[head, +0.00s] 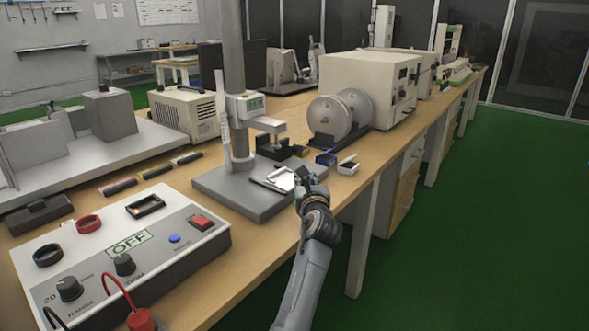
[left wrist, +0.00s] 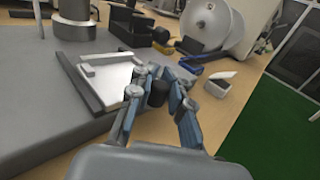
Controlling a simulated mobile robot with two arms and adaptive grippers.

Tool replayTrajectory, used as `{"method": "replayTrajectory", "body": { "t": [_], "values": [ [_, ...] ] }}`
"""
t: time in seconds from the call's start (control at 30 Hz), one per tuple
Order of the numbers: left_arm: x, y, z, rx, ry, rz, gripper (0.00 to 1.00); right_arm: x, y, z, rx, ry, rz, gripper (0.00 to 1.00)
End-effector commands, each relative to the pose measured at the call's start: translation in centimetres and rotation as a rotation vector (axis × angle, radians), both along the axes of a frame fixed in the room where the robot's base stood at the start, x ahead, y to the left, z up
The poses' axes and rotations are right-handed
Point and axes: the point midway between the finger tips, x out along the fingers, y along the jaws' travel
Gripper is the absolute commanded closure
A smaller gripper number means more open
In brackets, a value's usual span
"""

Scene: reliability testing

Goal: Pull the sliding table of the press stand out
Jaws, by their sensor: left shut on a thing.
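The press stand (head: 240,202) has a grey base, an upright column and a press head, and stands at the middle of the bench. Its sliding table (head: 282,180) is a small pale plate in a dark frame on the base. The plate shows more closely in the left wrist view (left wrist: 112,76). My left gripper (head: 306,178) is at the right edge of the sliding table. In the left wrist view its fingers (left wrist: 158,92) are shut around a black knob (left wrist: 157,95) beside the plate. The fingers partly hide how the knob joins the plate. My right gripper is not in view.
A control box (head: 120,250) sits at the front left. Green floor (head: 460,240) is clear on the right.

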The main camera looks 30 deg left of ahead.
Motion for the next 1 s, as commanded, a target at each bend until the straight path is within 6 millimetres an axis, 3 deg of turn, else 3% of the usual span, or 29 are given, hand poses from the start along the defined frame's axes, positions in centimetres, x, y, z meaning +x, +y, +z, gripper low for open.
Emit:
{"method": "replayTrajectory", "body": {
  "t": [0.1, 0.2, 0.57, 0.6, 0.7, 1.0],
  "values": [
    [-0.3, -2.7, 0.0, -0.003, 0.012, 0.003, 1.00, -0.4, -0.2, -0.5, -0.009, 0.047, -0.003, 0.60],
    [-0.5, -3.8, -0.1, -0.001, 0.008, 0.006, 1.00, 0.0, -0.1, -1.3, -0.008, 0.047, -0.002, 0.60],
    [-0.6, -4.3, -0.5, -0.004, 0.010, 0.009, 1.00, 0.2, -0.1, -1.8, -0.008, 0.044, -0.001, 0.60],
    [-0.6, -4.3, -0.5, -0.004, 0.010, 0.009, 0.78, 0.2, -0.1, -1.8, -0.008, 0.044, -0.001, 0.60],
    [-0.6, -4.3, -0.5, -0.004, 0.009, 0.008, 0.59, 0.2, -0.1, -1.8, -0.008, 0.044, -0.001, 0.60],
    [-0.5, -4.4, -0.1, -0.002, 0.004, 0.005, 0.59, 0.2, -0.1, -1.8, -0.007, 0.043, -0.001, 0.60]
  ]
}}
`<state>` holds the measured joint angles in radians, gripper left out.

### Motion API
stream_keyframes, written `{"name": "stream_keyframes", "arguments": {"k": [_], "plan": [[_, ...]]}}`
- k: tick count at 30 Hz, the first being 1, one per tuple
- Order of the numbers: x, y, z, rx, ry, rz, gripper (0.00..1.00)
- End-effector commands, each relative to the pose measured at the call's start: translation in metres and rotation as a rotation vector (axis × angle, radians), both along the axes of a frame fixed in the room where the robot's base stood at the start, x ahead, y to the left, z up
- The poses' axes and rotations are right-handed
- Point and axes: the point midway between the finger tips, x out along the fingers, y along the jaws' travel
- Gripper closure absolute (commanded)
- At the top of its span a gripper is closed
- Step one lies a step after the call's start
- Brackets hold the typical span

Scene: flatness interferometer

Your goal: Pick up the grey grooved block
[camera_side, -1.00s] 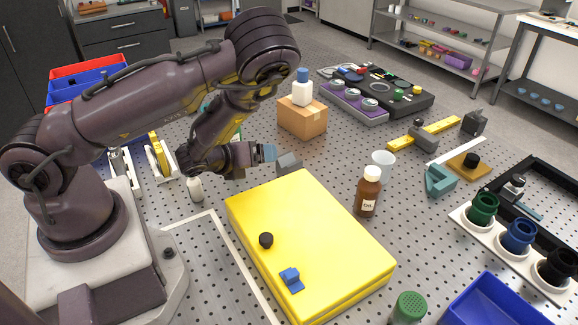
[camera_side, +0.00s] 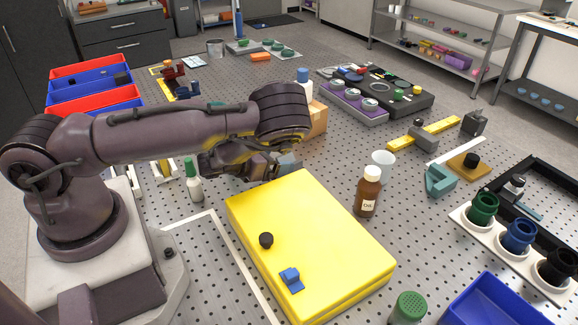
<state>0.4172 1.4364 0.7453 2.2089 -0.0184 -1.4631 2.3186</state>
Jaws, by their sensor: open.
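A small grey block (camera_side: 290,162) sits on the perforated table just behind the back edge of the yellow case. Its groove is too small to make out. My gripper (camera_side: 273,163) is low, close at the left of this block, and partly hidden by my own arm. It is open. Whether its fingers are beside the block or around it, I cannot tell. Another, darker grey block (camera_side: 475,122) stands at the far right of the table.
The yellow case (camera_side: 310,235) lies right in front of the block. A cardboard box (camera_side: 317,121) stands behind it, partly covered by my arm. A brown bottle (camera_side: 368,192) and a white cup (camera_side: 383,165) stand to the right. A green-capped bottle (camera_side: 194,182) is at the left.

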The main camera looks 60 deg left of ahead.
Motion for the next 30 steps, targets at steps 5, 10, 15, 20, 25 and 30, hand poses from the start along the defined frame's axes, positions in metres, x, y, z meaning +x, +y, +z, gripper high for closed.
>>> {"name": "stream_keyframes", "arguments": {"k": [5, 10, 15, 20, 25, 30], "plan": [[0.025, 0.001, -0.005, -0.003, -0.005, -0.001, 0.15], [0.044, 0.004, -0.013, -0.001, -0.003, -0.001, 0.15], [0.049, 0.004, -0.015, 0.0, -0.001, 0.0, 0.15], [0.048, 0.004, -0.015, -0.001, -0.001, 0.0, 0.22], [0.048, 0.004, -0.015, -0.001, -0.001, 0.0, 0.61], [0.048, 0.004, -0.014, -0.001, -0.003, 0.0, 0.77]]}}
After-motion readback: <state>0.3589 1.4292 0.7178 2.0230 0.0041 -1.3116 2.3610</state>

> INSTRUCTIONS FOR THE TASK
Begin with the line that has "A smaller gripper number means more open" in the listing above and end after the line that has "Goal: Pull the"; output those lines exactly.

> THE COMPLETED TASK
A smaller gripper number means more open
In brackets, a value's usual span
"""

Scene: reliability testing

Goal: Pull the sliding table of the press stand out

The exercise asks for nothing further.